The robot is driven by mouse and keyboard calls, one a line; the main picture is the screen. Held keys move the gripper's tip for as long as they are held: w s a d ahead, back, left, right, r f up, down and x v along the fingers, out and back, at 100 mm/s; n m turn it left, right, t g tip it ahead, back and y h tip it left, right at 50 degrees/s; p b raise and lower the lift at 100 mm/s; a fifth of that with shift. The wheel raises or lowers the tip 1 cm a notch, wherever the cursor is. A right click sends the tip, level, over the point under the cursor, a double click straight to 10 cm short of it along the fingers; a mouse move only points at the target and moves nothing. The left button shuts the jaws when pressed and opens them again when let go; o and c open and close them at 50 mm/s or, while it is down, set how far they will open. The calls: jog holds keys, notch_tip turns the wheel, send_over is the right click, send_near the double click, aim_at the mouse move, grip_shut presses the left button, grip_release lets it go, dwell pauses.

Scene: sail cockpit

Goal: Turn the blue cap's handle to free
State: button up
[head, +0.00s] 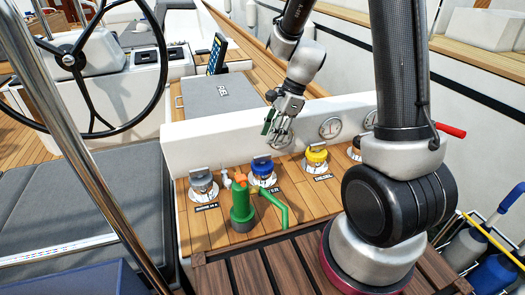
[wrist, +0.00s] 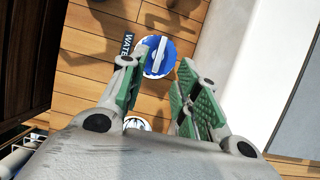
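The blue cap (head: 263,167) sits on the wooden deck strip, second from the left in a row of deck caps. In the wrist view the blue cap (wrist: 146,69) lies beyond and between my fingertips, next to a dark label reading "WATE". Its pale bar handle (wrist: 156,54) runs nearly up and down in that picture, tilted slightly right at the top. My gripper (head: 276,119) is above and behind the cap in the head view, apart from it. Its green-padded fingers are spread and hold nothing in the wrist view (wrist: 160,85).
A grey cap (head: 203,183) stands left and a yellow cap (head: 316,155) right of the blue one. A green hand pump (head: 242,208) with a spout stands close in front. A white wall with round gauges (head: 330,127) rises behind the caps.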

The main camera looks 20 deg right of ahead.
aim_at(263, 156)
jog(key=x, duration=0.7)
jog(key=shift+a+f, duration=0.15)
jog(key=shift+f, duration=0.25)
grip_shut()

Problem to solve. Give only the number of lines above that hold the string "button".

Result of this exercise. 2